Occorre un salto culturale, un grande patto tra i produttori, non la riapertura del conflitto tra l’imprenditore e i suoi operai, che sono la sua famiglia”.
Walter Veltroni-Corriere della Sera-10 maggio 2012

Si sa’, dove c’è puzza di morte, ci sono gli sciacalli.
Come per la vita, cosi’ per la morte, si cerca di mettere tutti sulla stessa barca,
fosse anche quella di Caronte. Certo, le morti sono uguali, come le cause di queste. Sono I morti ad essere diversi!

Eppure, si vuole affratellarli per forza, imprenditori ed operai, come se la “livella” mettesse rimedio ad una vita di disuguaglianze.
A conto di sembrare “antipolitici” ed addirittura “antisociali”, e senza scomodare il “grande timoniere”, le sue “piume” e le sue “montagne”, ci permettiamo di non essere d’accordo.

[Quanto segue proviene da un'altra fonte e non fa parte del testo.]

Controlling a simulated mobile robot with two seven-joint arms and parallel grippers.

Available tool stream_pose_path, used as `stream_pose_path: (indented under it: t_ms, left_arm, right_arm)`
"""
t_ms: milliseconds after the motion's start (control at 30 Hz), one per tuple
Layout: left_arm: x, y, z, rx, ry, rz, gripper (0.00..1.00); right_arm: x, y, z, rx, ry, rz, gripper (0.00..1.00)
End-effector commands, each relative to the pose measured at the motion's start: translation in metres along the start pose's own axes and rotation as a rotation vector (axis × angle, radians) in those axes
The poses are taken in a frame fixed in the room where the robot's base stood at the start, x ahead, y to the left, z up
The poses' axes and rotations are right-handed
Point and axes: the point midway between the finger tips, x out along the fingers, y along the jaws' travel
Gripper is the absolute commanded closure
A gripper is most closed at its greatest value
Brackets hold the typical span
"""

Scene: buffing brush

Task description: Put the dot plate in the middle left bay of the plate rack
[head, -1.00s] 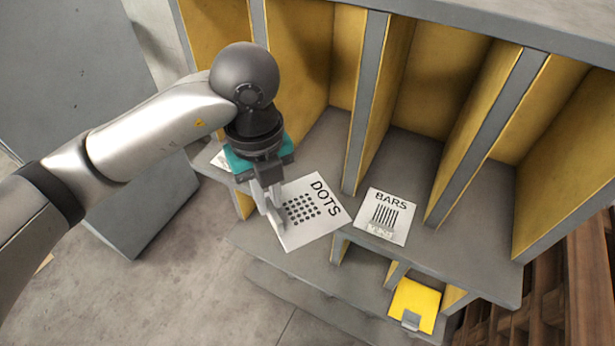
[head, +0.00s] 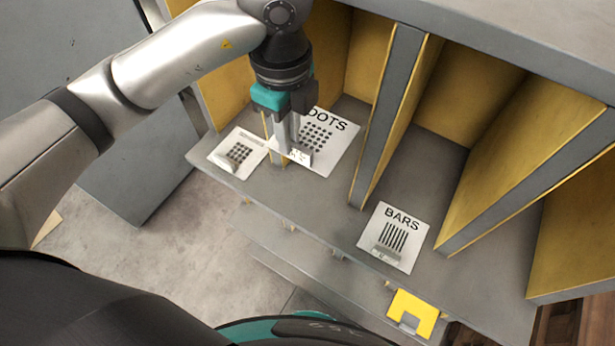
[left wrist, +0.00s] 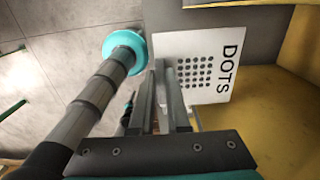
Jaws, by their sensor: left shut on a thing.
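The dot plate (head: 336,143) is a white square marked DOTS with a grid of black dots. My left gripper (head: 291,150) is shut on the small upright tab at its near edge. The plate is at the mouth of the middle left bay of the plate rack (head: 393,95), between two dividers; I cannot tell whether it touches the floor. The left divider is partly hidden behind my gripper. In the left wrist view the plate (left wrist: 205,70) extends beyond the fingers, near a yellow bay wall. My right gripper is not in view.
A white plate marked BARS (head: 402,232) lies at the front of the bay to the right. A smaller dotted white plate (head: 238,152) lies at the front of the far left bay. A yellow plate with a grey tab (head: 412,311) is lower down, in front.

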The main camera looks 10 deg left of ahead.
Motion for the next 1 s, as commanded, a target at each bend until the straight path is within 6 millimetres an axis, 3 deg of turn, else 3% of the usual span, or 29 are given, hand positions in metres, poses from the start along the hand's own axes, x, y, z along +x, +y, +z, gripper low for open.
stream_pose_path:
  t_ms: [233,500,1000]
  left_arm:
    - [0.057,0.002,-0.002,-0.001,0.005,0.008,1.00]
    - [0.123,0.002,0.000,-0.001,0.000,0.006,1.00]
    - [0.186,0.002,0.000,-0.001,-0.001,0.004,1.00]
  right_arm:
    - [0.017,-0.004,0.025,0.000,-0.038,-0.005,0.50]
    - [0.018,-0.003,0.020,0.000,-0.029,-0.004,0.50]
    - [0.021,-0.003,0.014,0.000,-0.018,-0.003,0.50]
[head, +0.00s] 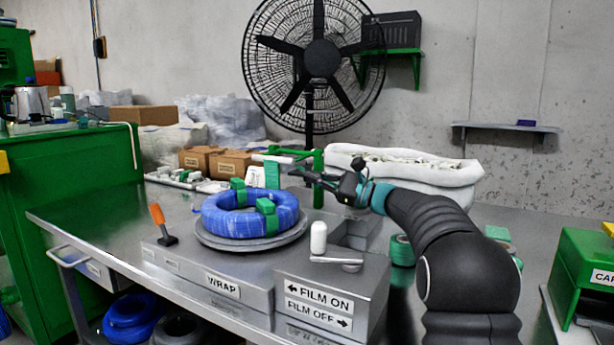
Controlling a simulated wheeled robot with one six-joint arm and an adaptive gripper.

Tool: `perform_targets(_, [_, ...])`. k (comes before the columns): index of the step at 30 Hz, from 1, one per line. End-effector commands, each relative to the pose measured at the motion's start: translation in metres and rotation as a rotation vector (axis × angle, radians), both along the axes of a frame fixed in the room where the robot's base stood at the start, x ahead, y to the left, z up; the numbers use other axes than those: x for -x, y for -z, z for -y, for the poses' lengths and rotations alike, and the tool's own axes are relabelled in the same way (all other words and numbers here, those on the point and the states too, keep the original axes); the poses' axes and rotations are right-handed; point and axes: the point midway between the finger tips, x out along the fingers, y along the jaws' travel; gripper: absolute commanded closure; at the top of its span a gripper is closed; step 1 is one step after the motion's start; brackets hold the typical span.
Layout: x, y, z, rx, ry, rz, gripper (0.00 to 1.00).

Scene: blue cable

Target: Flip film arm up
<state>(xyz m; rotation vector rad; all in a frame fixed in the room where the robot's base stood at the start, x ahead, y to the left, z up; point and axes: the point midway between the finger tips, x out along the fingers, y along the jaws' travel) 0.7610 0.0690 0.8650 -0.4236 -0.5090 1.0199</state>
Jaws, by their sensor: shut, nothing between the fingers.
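A green bracket-like arm (318,165), which looks like the film arm, stands behind the coil, with a bar reaching left from its top. My gripper (300,173) is shut and empty, its fingers pointing left and overlapping the green post in the picture. I cannot tell whether they touch it. A blue cable coil (222,222) with green ties lies flat on a round grey turntable (250,243). A crank with a white knob (318,237) sits on the grey box with the FILM ON and FILM OFF label (318,305), in front of my arm.
Cardboard boxes (232,163) and a white sack (405,165) are behind. Green rolls (402,250) sit beside my arm. A green box (585,270) is at the right edge.

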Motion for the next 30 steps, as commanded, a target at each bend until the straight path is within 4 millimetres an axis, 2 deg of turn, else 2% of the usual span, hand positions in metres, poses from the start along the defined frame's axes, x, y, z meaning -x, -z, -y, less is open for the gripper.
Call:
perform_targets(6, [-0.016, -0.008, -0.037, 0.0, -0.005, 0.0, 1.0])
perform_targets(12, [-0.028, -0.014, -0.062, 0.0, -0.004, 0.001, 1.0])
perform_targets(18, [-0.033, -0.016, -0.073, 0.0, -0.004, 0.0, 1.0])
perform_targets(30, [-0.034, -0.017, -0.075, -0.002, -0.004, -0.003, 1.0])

Nemmeno da morti siamo sulla stessa barca!
O meglio, ci sono i “soliti” morti, e quelli insoliti, figli della crisi, traditi dalla loro società, in cui avevano creduto e che avevano sostenuto.
I “soliti” morti sono gli operai, suicidi o “suicidati” sul e dal lavoro salariato, che muoiono abitudinariamente, con costanza, tot l’anno, crisi o non crisi.

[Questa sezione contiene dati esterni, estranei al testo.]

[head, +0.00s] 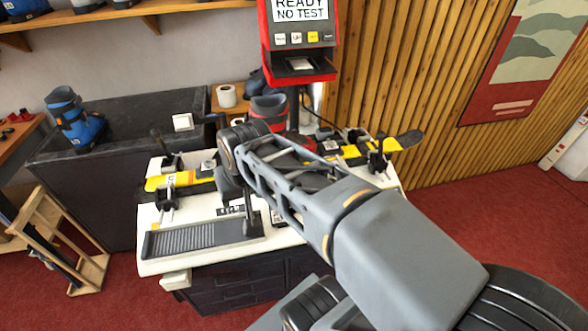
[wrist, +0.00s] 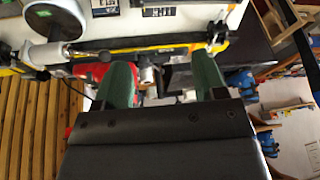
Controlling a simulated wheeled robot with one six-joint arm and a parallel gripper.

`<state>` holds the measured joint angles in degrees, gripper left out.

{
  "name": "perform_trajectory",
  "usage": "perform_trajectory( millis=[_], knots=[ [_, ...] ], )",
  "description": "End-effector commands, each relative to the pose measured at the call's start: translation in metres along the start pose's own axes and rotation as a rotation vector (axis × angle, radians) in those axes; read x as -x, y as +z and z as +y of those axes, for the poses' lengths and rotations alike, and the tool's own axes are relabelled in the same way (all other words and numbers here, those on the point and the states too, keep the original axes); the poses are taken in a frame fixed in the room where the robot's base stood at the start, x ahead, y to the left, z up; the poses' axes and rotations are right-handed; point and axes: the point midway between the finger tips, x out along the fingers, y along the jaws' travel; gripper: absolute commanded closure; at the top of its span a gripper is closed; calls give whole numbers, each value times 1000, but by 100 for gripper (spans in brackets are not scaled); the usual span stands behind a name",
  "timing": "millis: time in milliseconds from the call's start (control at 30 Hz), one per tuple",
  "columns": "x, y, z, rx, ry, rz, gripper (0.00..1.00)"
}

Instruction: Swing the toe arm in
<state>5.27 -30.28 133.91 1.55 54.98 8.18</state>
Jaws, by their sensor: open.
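The white-topped binding bench (head: 190,225) stands ahead, with a yellow-and-black ski (head: 172,181) across it. I cannot tell for sure whether this rod is the toe arm. My gripper (wrist: 163,74) is open, its two green fingers apart, with nothing clearly held between them. The fingertips reach close to the yellow strip; contact cannot be told. In the head view, my arm hides the bench's middle.
A red tester unit (head: 300,45) with a "READY NO TEST" screen rises behind the bench. A black upright lever (head: 249,205) stands by the ribbed pad (head: 195,238). A dark counter with a blue boot (head: 76,122) is at left.

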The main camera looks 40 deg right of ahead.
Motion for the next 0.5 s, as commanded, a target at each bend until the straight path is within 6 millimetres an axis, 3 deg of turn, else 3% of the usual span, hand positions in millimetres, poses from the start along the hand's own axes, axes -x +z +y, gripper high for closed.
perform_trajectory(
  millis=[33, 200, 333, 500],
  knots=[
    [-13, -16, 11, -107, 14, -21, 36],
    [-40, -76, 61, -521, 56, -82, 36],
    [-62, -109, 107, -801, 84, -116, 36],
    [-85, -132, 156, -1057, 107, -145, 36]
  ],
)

I morti insoliti sono gli imprenditori, grandi e piccoli, padroni e padroncini di questo sistema che prima li arricchisce e poi li spoglia dei privilegi gettandoli nella disperazione.
La morte dei padroncini è un episodio eccezionale legato alla stretta contingente, mentre la morte degli operai è una costante dello sfruttamento capitalistico.
La verità è che quando si dice che “la morte dei padroni è un problema per gli operai” si dice il falso, e lo si dice perché si vuole dimostrare il principio interclassista dell’essere tutti accomunati dagli stessi problemi risolvibili con la collaborazione di classe e non con il conflitto.
E invece, in questa società, anche su questa “barca”in crisi, c’e’ chi rema e chi sta in tolda, chi muore ogni tanto e chi tutti i giorni, 5 volte al giorno!
Ma come mai la “società civile” si accorge dei suicidi solo quando questi toccano padroni e padroncini?
Come mai solo adesso, al posto di chi, morto, non parla piu’, in tanti chiacchierano a sproposito, affollando talk show e convegni, finendo con l’enfatizzare l’”ultimo atto”, rendendolo emulabile?
La tiritera di questi sciacalli, ciechi e sordi di fronte ai “soliti” 1500 morti operai di lavoro l’anno, è sempre la stessa: accomunare le sorti del sistema imprenditoriale con il destino degli operai, come in una “grande famiglia”.
Neanche la Chiesa, “madre della vita e della morte”, era arrivata a tanto, con il suo “siamo tutti uguali si’, ma davanti a Dio”.
Per padroni, padroncini e loro servitori, invece, imprenditori ed operai sono uguali nella vita come nella morte.
Per noi, operai e padroni appartengono a classi diverse, qui e la’.
I loro destini non si incontrano mai, anzi sono antagonisti.
Neanche nell’aldila’ operai e padroni sono sulla stessa barca, né nello stesso posto.
La classe operaia, “ultima che diventa prima nel regno dei cieli”, è notoriamente in paradiso.
Gli imprenditori, “peccatori” nella vita, all’inferno.
E’ dura la vendetta del proletariato!